┏━━

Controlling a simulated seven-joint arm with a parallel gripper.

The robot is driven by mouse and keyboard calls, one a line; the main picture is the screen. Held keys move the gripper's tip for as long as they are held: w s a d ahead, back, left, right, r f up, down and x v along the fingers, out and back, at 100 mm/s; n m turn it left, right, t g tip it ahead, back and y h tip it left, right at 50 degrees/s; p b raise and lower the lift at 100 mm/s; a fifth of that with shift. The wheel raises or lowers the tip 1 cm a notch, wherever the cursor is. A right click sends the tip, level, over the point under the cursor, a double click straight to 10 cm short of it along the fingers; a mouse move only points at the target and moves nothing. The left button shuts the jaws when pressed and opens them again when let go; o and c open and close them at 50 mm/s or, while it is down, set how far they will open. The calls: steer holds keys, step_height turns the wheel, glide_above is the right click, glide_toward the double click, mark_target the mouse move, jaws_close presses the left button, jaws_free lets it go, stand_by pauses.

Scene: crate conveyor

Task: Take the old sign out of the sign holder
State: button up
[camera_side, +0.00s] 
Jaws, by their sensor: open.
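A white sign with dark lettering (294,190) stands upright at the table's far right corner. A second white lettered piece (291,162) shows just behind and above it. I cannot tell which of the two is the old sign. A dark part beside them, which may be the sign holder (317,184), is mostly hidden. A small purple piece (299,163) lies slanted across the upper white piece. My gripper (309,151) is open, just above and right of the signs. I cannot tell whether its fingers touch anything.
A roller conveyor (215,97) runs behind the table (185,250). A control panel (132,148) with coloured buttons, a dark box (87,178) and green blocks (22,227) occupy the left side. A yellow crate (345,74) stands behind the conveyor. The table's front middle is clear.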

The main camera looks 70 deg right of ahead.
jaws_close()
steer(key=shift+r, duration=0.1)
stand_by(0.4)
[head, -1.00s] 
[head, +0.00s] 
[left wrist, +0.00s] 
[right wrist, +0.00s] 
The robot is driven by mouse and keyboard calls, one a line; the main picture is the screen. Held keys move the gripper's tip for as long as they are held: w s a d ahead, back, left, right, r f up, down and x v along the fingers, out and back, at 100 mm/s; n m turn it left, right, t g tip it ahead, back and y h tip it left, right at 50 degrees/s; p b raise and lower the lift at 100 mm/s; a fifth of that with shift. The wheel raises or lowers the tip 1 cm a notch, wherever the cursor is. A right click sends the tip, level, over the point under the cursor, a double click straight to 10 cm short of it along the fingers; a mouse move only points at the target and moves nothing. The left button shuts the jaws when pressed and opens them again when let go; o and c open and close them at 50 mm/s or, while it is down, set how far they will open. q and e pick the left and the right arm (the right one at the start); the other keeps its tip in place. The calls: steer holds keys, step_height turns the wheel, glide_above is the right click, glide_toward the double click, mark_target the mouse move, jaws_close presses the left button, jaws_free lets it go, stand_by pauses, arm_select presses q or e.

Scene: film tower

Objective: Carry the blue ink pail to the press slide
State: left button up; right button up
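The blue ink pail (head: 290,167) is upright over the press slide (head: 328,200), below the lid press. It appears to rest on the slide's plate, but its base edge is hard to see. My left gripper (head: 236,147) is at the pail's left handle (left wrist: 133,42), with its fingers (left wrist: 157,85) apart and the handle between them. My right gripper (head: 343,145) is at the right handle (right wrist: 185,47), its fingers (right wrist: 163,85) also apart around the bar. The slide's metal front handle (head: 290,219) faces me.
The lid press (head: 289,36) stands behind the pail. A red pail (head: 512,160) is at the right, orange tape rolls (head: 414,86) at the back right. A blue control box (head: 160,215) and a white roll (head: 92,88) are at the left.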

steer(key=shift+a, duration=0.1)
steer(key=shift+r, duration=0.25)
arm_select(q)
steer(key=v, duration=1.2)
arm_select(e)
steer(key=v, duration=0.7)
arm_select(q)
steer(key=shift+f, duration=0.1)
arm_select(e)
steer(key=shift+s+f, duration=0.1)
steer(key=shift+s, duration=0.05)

┗━━

Copy out every line from the one containing "Objective: Carry the" to the end of the material, both ends included.

Objective: Carry the blue ink pail to the press slide
State: left button up; right button up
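The blue ink pail (head: 290,167) is upright over the press slide (head: 328,200), below the lid press. It appears to rest on the slide's plate, but its base edge is hard to see. My left gripper (head: 236,147) is at the pail's left handle (left wrist: 133,42), with its fingers (left wrist: 157,85) apart and the handle between them. My right gripper (head: 343,145) is at the right handle (right wrist: 185,47), its fingers (right wrist: 163,85) also apart around the bar. The slide's metal front handle (head: 290,219) faces me.
The lid press (head: 289,36) stands behind the pail. A red pail (head: 512,160) is at the right, orange tape rolls (head: 414,86) at the back right. A blue control box (head: 160,215) and a white roll (head: 92,88) are at the left.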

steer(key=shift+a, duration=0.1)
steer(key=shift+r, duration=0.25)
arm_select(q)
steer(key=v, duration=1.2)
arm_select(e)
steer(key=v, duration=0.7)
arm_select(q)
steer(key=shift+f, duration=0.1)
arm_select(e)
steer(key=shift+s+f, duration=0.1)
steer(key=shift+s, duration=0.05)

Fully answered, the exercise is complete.